Infatti, se l’ecumenismo è finora, dopo sessant’anni, completamente fallito fino a divenire una tristissima macchietta dialogica pateticamente ripetuta, è proprio perché, al dunque, il clero cattolico post-conciliare, sbracatosi fino all’inverosimile, anzi fino al tradimento pieno del mandato ricevuto dal Salvatore (Mc 16,15-16), non ha però avuto la forza di rendere nullo – quindi di “uccidere” – il Santo Sacrificio della Messa, se non in maniera indiretta, ovvero con le innovazioni posteriori “a capoccia” (come si dice a Roma) che ogni sacerdote (o presunto tale) immette nella sua personale liturgia, facendo scempio ignobile di ogni sacralità e serietà.
Ma l’Eucarestia è il secondo (perché il primo è il dogma della Santissima Trinità stessa) degli ostacoli insormontabili dell’ecumenismo, specie per i protestanti e tutte le altre religioni. Occorre, insomma, ai fini della realizzazione ultima dei piani rivoluzionari, giungere alla definitiva abolizione dell’Eucarestia. Quindi, della Messa cattolica.
Mentre ci si era incamminati su questa strada, con l’avallo della prassi ecumenista di Giovanni Paolo II (al di là delle sue personali intenzioni ultime che solo Dio conosce), Benedetto XVI ha “liberalizzato” il RRaa. Il termine tra virgolette è orribile e senza senso alcuno, ma delinea chiaramente un fatto certo sul quale pochi vogliono riflettere onestamente: ovvero, che prima di Ratzinger la Messa in RRaa era di fatto “agli arresti”, celebrata da pochissimi al mondo solo perché avevano ricevuto un “indulto”, come operato di prassi da Paolo VI e poi formalizzato ufficialmente da Giovanni Paolo II.

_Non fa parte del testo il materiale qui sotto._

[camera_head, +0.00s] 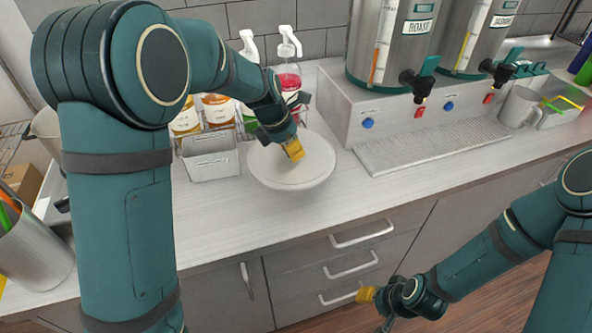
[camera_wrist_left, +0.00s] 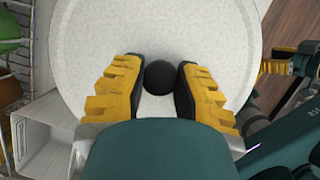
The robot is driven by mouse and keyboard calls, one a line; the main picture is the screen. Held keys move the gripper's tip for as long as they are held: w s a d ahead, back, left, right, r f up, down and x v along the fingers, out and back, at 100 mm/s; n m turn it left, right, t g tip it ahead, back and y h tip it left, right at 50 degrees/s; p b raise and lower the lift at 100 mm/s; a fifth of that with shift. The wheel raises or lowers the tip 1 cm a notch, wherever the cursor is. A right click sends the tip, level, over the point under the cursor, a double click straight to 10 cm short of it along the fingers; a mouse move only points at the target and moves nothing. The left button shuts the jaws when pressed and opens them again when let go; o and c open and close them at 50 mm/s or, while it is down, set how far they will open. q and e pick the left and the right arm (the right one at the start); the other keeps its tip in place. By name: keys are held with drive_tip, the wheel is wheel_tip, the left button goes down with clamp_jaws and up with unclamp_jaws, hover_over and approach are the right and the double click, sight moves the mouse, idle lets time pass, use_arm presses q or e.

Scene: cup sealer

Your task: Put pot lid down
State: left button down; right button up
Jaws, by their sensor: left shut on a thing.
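The pot lid (camera_head: 312,171) is a round, pale, speckled disc over the counter, in front of the syrup bottles. It fills much of the left wrist view (camera_wrist_left: 160,30), with a black round knob (camera_wrist_left: 158,77) at its middle. My left gripper (camera_head: 293,150) has its yellow fingers on either side of the knob and is shut on it; it also shows in the left wrist view (camera_wrist_left: 158,85). I cannot tell whether the lid touches the counter. My right gripper (camera_head: 366,295) is low in front of the drawers, and its finger opening is unclear.
A white box (camera_head: 212,165) stands close to the lid's left. Pump bottles (camera_head: 289,75) stand behind it. A dispenser base with a ribbed drip tray (camera_head: 432,145) is to the right. The counter front (camera_head: 235,225) is clear. A metal container (camera_head: 35,250) stands at the far left.

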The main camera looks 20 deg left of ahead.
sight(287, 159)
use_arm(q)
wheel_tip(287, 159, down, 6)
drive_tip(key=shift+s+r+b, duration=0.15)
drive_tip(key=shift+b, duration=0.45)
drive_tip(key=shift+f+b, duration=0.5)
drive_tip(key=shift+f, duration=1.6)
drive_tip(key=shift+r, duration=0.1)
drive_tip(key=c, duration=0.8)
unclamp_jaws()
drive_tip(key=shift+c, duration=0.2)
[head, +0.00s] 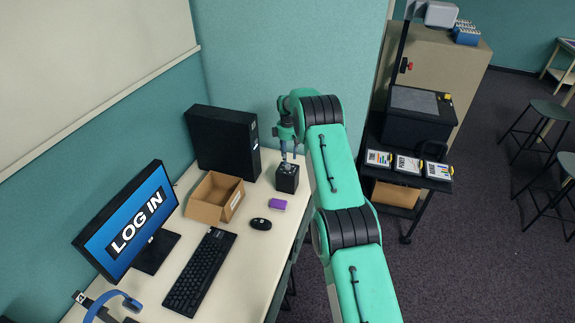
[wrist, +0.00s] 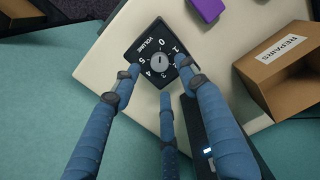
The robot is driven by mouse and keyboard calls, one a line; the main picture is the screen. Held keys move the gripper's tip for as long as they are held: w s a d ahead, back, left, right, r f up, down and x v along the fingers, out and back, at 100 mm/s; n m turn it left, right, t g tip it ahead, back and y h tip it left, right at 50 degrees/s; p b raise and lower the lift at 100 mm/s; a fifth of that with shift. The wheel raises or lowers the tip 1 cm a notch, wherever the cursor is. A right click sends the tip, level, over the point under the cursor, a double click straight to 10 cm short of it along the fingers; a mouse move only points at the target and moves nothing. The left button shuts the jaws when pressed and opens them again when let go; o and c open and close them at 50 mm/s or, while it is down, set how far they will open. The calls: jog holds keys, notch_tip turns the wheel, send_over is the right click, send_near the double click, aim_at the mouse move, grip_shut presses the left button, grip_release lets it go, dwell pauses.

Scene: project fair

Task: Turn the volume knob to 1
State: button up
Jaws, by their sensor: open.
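The volume knob (wrist: 162,61) is a small round dial on the top face of a black box (head: 287,179) on the desk. The box face in the wrist view carries the word VOLUME and white numbers around the dial, including 0, 1, 4 and 5. My gripper (head: 288,152) is above the box, pointing down. In the wrist view its blue fingers (wrist: 158,75) are spread around the dial, open and empty. I cannot tell whether they touch the knob.
A cardboard box labelled REPAIRS (wrist: 281,62), a purple item (head: 278,204), a black mouse (head: 261,224), keyboard (head: 199,272) and LOG IN monitor (head: 126,222) share the desk. A black computer tower (head: 222,141) stands behind, by the teal wall. A dark cart (head: 405,172) stands right of my arm.

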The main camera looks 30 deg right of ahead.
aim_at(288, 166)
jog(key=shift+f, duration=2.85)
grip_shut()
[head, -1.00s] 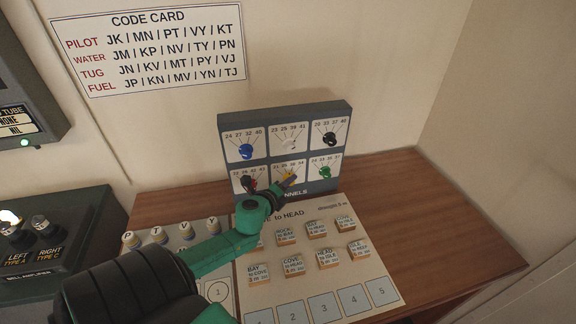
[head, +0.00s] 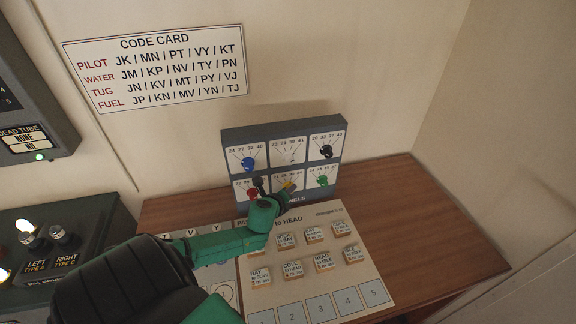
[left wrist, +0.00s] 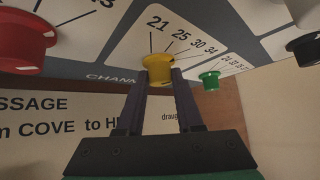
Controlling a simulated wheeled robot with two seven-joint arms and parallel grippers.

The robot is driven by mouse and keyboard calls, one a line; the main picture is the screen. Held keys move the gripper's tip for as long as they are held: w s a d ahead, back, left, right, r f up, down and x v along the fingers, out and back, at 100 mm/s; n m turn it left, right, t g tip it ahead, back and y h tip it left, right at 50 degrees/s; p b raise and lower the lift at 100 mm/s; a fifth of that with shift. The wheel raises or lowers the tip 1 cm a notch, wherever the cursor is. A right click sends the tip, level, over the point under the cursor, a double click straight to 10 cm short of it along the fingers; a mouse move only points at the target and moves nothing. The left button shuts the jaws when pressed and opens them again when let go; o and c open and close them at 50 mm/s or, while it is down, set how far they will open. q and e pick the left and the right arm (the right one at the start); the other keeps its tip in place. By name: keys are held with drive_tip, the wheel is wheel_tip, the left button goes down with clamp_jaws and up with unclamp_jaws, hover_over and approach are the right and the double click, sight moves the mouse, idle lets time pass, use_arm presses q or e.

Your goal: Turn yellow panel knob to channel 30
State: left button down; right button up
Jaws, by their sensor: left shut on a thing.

Perché Ratzinger lo ha fatto? Forse per dare un suo specifico spazio al mondo della Tradizione, ma soprattutto per frenare la deriva irrefrenabile del rito montiniano, nella speranza dialettica (“ermeneutica della continuità”) che la tesi del Rito antico e l’antitesi di quello montianiano avrebbero alla lunga prodotto la sintesi di un nuovo rito – migliore della “Messa nuova” ma peggiore del RRaa – adatto ai tempi odierni. Ma, al di là delle sue intenzioni, ciò che conta è che la “liberalizzazione” ha infranto i sogni di tutto il clero modernista, che era convinto che nessuno – eccetto pochi vecchietti nostalgici – avrebbe seguito la Messa di sempre, la quale sarebbe scomparsa per morte naturale in pochi anni. Invece è avvenuto esattamente il contrario, con il successo incontenibile anzitutto fra le nuove generazioni, più libere spiritualmente e mentalmente degli “anziani”, troppo infetti di modernismo conciliare e di papolatria sentimentalistica.
Così Bergoglio – il quale in questi anni, con tutto quello che di rivoluzionario, sovversivo e anticattolico ha fatto e detto finora, ha enormemente aiutato, per logica reazione e suo malgrado, la diffusione mondiale della Messa in RRaa – si è ritrovata una “bella gatta da pelare”, ed è sotto la pressione di forze ipermoderniste, perfino peggiori di lui, che lo spingono continuamente verso la “soluzione finale”.
Il fine della follia
Eccoci quindi al cuore della questione.
Benedetto XVI l’ha fatto grossa nel 2007! Anziché facilitare la scomparsa del santo Sacrificio della Messa, dell’Eucarestia, ai fini ecumenisti e oggi anche globalisti, ha provocato, consapevole o meno che fosse, l’effetto contrario. E ciò spiega anche l’odio da cui era sempre più circondato, fino all’atto della Rinuncia.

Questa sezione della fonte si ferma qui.